Index: linux-2.6/mm/slab.c
===================================================================
--- linux-2.6.orig/mm/slab.c
+++ linux-2.6/mm/slab.c
@@ -1481,7 +1481,7 @@ void __init kmem_cache_init(void)
list_add(&cache_cache.next, &cache_chain);
cache_cache.colour_off = cache_line_size();
cache_cache.array[smp_processor_id()] = &initarray_cache.cache;
- cache_cache.nodelists[node] = &initkmem_list3[CACHE_CACHE];
+ cache_cache.nodelists[node] = &initkmem_list3[CACHE_CACHE + node];

/*
* struct kmem_cache size depends on nr_node_ids, which
@@ -1602,7 +1602,7 @@ void __init kmem_cache_init(void)
int nid;

for_each_online_node(nid) {
- init_list(&cache_cache, &initkmem_list3[CACHE_CACHE], nid);
+ init_list(&cache_cache, &initkmem_list3[CACHE_CACHE + nid], nid);

init_list(malloc_sizes[INDEX_AC].cs_cachep,
&initkmem_list3[SIZE_AC + nid], nid);


2008-03-26 03:29:23

by Christoph Lameter

[permalink] [raw]
Subject: Re: [PATCH] slab: fix cache_cache bootstrap in kmem_cache_init()

On Tue, 25 Mar 2008, Pekka J Enberg wrote:

> Andrew/Christoph, this needs to go into 2.6.25 and probably 2.6.24.x as
> well. Hopefully either Mel or Olaf can test this on their machines to
> confirm the fix doesn't break their setup.

Ok.

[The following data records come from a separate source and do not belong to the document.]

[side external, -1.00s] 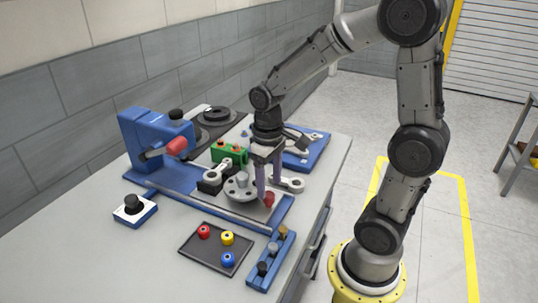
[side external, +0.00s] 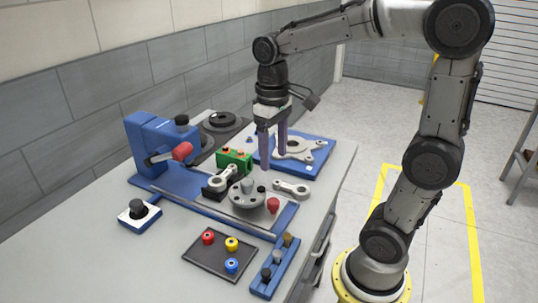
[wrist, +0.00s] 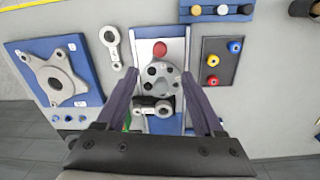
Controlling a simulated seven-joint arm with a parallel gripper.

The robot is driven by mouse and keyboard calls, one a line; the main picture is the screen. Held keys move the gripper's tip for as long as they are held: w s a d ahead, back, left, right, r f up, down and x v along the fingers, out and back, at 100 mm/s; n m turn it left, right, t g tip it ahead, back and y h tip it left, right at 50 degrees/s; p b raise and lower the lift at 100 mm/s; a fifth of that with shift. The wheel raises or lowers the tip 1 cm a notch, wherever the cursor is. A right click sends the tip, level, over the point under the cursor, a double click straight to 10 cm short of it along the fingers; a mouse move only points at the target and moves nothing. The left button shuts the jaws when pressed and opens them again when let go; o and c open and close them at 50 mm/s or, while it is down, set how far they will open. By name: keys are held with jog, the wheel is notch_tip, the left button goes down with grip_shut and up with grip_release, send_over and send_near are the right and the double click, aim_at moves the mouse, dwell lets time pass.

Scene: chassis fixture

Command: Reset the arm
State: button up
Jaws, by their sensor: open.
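My gripper (side external: 272,144) is open and empty, raised above the blue chassis fixture (side external: 168,192). In the wrist view its two purple fingers (wrist: 162,100) stand wide apart on either side of the fixture's round grey disc (wrist: 160,75). The disc also shows in the side view (side external: 247,194), below my gripper. Nothing is between the fingertips. A red knob (side external: 273,205) stands beside the disc on the fixture and also shows in the wrist view (wrist: 160,49).
A dark tray (side external: 200,262) with red, yellow and blue rings lies near the front. A blue rack (side external: 262,285) stands beside it. A blue plate with a grey bracket (side external: 297,147) lies behind the gripper. A loose grey link (side external: 291,188) lies right of the disc.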

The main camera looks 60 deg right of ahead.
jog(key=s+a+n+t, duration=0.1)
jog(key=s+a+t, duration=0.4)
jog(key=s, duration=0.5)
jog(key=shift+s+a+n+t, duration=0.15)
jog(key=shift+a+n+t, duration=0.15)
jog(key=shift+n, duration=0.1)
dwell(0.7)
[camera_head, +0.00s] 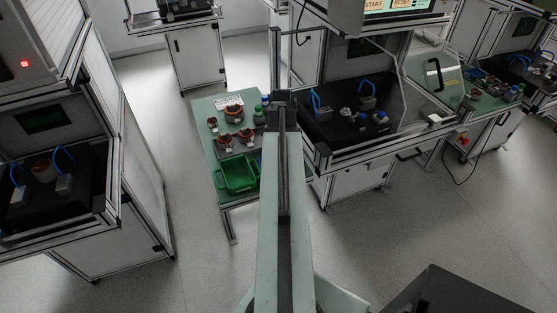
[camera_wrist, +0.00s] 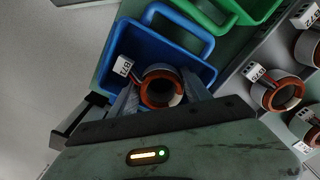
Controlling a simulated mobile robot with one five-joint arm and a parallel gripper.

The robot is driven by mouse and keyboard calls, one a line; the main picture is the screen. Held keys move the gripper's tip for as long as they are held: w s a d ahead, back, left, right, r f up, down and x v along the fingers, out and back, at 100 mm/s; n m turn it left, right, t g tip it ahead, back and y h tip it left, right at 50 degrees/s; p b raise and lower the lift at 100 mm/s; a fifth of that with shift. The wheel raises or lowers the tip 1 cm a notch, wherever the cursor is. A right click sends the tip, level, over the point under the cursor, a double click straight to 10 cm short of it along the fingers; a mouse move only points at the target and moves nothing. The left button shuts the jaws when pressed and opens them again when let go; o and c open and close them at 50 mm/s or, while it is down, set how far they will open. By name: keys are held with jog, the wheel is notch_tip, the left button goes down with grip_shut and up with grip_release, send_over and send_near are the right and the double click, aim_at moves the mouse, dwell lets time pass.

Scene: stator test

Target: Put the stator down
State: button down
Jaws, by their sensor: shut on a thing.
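My gripper (camera_wrist: 160,94) shows in the wrist view, its two fingers on either side of a stator (camera_wrist: 146,91), shut on it. The stator is a short grey cylinder with a copper-coloured ring, and a white tag stands at its upper left. It is in front of a blue bin (camera_wrist: 203,68); I cannot tell whether it is inside the bin or above it. In the head view my arm reaches up the middle and hides the held stator.
Other stators (camera_wrist: 275,94) with white tags sit on a grey plate at the right of the wrist view. A green bin (camera_wrist: 262,8) lies beside the blue one. In the head view, a table (camera_head: 203,107) carries stators, bottles and a green bin (camera_head: 237,175). Workstations stand on both sides.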

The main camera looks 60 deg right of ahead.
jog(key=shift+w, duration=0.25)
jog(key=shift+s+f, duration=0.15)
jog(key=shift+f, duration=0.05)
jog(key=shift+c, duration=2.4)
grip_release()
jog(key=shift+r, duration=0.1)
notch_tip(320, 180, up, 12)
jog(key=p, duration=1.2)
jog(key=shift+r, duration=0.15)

I see the problem in the amazing artwork of NUMA bootstrap in SLAB
that was made even more complex with the fixes late in 2.6.24.
Now we are up for the da capo on this in 2.6.25. Sigh.

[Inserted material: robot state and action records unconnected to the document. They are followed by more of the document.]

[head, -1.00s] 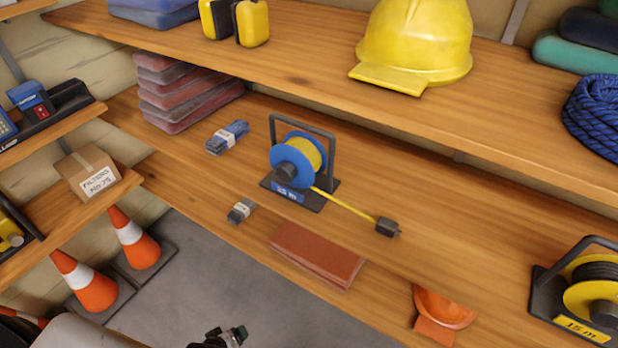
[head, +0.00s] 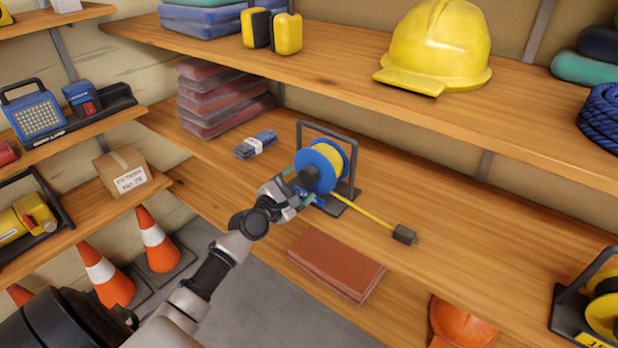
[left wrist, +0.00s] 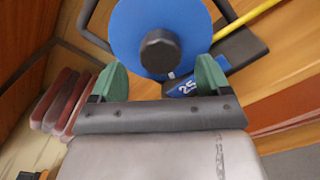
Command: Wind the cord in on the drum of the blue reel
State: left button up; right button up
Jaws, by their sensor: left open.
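The blue reel (head: 312,172) stands in its dark frame on the middle shelf, with yellow cord (head: 336,157) on its drum. A length of the cord (head: 365,209) runs out to the right along the shelf to a dark plug (head: 404,234). My left gripper (head: 297,190) is at the near left side of the reel. In the left wrist view the blue flange (left wrist: 178,22) fills the top, and its dark central hub knob (left wrist: 160,51) sits between and just beyond the open green fingertips (left wrist: 158,75). My right gripper is not in view.
A tied blue bundle (head: 256,145) lies left of the reel, with stacked red pads (head: 222,98) behind. A brick-red folded stack (head: 336,262) lies in front. A yellow reel (head: 603,300) stands far right. The shelf above holds a yellow helmet (head: 437,45).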

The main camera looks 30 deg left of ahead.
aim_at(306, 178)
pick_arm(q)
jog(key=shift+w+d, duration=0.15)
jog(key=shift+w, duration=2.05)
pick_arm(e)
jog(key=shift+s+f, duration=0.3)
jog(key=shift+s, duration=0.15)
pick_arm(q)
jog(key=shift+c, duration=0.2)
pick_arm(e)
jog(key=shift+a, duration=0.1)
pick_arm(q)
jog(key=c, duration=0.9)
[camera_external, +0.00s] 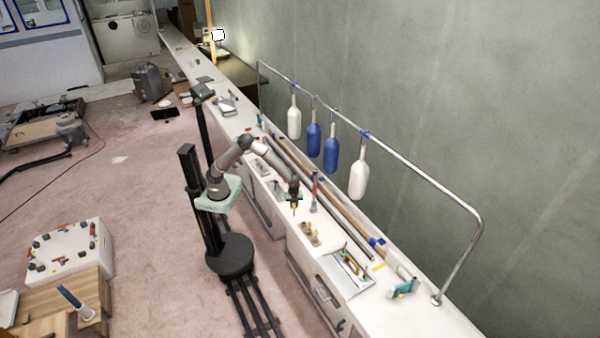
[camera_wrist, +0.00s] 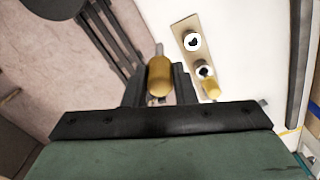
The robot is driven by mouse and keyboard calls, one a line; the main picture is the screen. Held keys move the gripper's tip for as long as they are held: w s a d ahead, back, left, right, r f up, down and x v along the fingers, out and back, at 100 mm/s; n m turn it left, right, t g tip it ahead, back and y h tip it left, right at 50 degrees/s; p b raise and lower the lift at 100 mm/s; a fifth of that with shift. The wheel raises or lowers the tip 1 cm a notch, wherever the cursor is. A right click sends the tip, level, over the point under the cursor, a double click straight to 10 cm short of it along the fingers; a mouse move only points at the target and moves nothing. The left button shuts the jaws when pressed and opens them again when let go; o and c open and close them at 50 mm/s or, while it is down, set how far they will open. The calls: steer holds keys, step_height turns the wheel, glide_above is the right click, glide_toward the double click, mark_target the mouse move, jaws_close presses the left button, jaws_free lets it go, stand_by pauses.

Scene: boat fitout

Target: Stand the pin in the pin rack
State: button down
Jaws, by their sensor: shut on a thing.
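My gripper (camera_wrist: 160,84) is shut on a pin (camera_wrist: 160,76) with a rounded golden-yellow handle. The pin's thinner grey end shows beyond the handle in the wrist view. In the external view my gripper (camera_external: 294,204) hangs above the bench, behind and left of the pin rack. The pin rack (camera_wrist: 180,26) is a narrow tan board on the white bench, to the right of the held pin and apart from it. It has two round white-rimmed holes with dark centres, and another yellow pin (camera_wrist: 211,89) stands at its near end. The rack (camera_external: 307,238) looks small in the external view.
A tray (camera_external: 345,272) with tools lies farther along the bench. An upright reddish tool (camera_external: 314,190) stands close right of my gripper. Long poles (camera_external: 330,210) lie along the wall side. A metal rail (camera_external: 400,170) with hanging fenders runs above. The bench edge drops to the floor at left.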

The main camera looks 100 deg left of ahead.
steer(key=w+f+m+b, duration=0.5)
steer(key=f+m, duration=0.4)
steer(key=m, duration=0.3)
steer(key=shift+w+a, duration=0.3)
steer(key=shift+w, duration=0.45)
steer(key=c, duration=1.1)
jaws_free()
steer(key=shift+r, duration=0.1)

Will merge if I get confirmation that this indeed addresses the issue.

2008-03-26 06:23:23

by Pekka Enberg

[permalink] [raw]
Subject: Re: [PATCH] slab: fix cache_cache bootstrap in kmem_cache_init()

Christoph Lameter wrote:
> Will merge if I get confirmation that this indeed addresses the issue.

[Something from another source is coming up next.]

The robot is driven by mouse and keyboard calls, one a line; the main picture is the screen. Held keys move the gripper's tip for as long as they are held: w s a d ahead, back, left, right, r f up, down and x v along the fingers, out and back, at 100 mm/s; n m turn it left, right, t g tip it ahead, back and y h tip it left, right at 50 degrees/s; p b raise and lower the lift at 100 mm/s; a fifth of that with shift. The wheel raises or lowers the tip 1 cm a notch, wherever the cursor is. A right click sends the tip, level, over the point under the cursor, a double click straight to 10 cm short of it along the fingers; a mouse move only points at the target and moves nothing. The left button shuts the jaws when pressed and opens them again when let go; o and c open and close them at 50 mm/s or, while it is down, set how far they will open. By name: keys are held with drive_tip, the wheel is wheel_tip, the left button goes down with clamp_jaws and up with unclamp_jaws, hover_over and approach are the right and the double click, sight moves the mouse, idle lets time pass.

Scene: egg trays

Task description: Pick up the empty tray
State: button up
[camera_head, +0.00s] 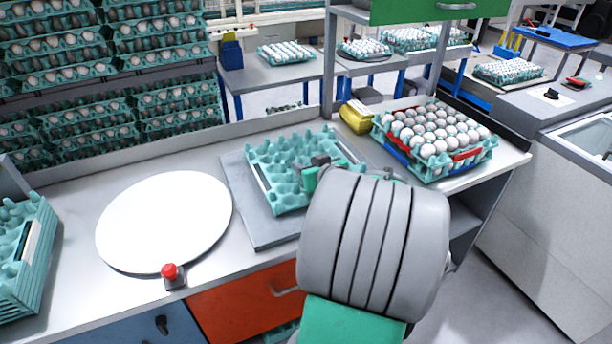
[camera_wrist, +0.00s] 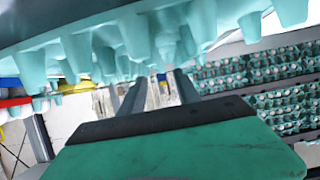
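The empty turquoise egg tray (camera_head: 278,190) lies on a grey square board on the counter, with its rows of pegs bare and a pale strip along its left and right sides. My gripper (camera_head: 318,163) is at the tray's right part, and my thick grey wrist covers the tray's near right corner. In the wrist view, which appears upside down, the tray's pegs (camera_wrist: 135,38) hang along the top. The two grey fingers (camera_wrist: 160,88) stand apart with a gap between them and nothing visibly clamped. Whether they touch the tray is hidden.
A white round disc (camera_head: 165,222) and a red button (camera_head: 170,272) are to the left. A stack of empty trays (camera_head: 30,262) is at the far left. A full egg tray (camera_head: 440,178) and a yellow object (camera_head: 356,117) are to the right. Egg racks stand behind.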

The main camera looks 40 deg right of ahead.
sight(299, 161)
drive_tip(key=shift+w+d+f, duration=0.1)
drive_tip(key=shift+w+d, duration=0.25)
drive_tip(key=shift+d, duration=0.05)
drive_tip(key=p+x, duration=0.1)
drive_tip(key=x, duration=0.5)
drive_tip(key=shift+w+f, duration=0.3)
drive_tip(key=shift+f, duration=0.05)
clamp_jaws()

It fixes the problem reported by Daniel:

http://lkml.org/lkml/2008/3/25/249

But what I worry about is breaking setups that have memoryless nodes.

Pekka

2008-03-26 12:59:47

by Daniel Yeisley

[permalink] [raw]
Subject: Re: [PATCH] slab: fix cache_cache bootstrap in kmem_cache_init()

On Wed, 2008-03-26 at 08:21 +0200, Pekka Enberg wrote:
> Christoph Lameter wrote:
> > Will merge if I get confirmation that this indeed addresses the issue.
>
> It fixes the problem reported by Daniel:
>
> http://lkml.org/lkml/2008/3/25/249
>
> But what I worry about is breaking setups that have memoryless nodes.
>
> Pekka

The only way I could get the ES7000 to boot with 2.6.24.x was with
memoryless nodes (or numa=off). The list corruption I saw was due to
CPU 0 not being on node 0.
I do see problems with memoryless nodes on 2.6.25-rc. I'll post a patch
for that shortly.

Dan

2008-03-26 16:30:26

by Christoph Lameter

[permalink] [raw]
Subject: Re: [PATCH] slab: fix cache_cache bootstrap in kmem_cache_init()

On Wed, 26 Mar 2008, Daniel Yeisley wrote:

> The only way I could get the ES7000 to boot with 2.6.24.x was with
> memoryless nodes (or numa=off). The list corruption I saw was due to
> CPU 0 not being on node 0.

What is the ES7000?

> I do see problems with memoryless nodes on 2.6.25-rc. I'll post a patch
> for that shortly.

Another patch in addition to the one we are discussing? Or another
revision of the patch?

2008-03-26 17:24:26

by Daniel Yeisley

[permalink] [raw]
Subject: RE: [PATCH] slab: fix cache_cache bootstrap in kmem_cache_init()



> -----Original Message-----
> From: Christoph Lameter [mailto:[email protected]]
> Sent: Wednesday, March 26, 2008 12:28
> To: Yeisley, Dan P.
> Cc: Pekka Enberg; [email protected]; [email protected];
> [email protected]; [email protected]
> Subject: Re: [PATCH] slab: fix cache_cache bootstrap in
kmem_cache_init()
>
> On Wed, 26 Mar 2008, Daniel Yeisley wrote:
>
> > The only way I could get the ES7000 to boot with 2.6.24.x was with
> > memoryless nodes (or numa=off). The list corruption I saw was due
to
> > CPU 0 not being on node 0.
>
> What is the ES7000?
>

The ES7000 is a server built by Unisys that supports up to 32 CPU
sockets (Xeon or Itanium).

> > I do see problems with memoryless nodes on 2.6.25-rc. I'll post a
patch
> > for that shortly.
>
> Another patch in addition to the one we are discussing? Or another
> revision of the patch?

I wrote another patch that affects arch/x86.

http://lkml.org/lkml/2008/3/26/165

CPUs on memoryless nodes aren't being moved to nodes with memory.

Dan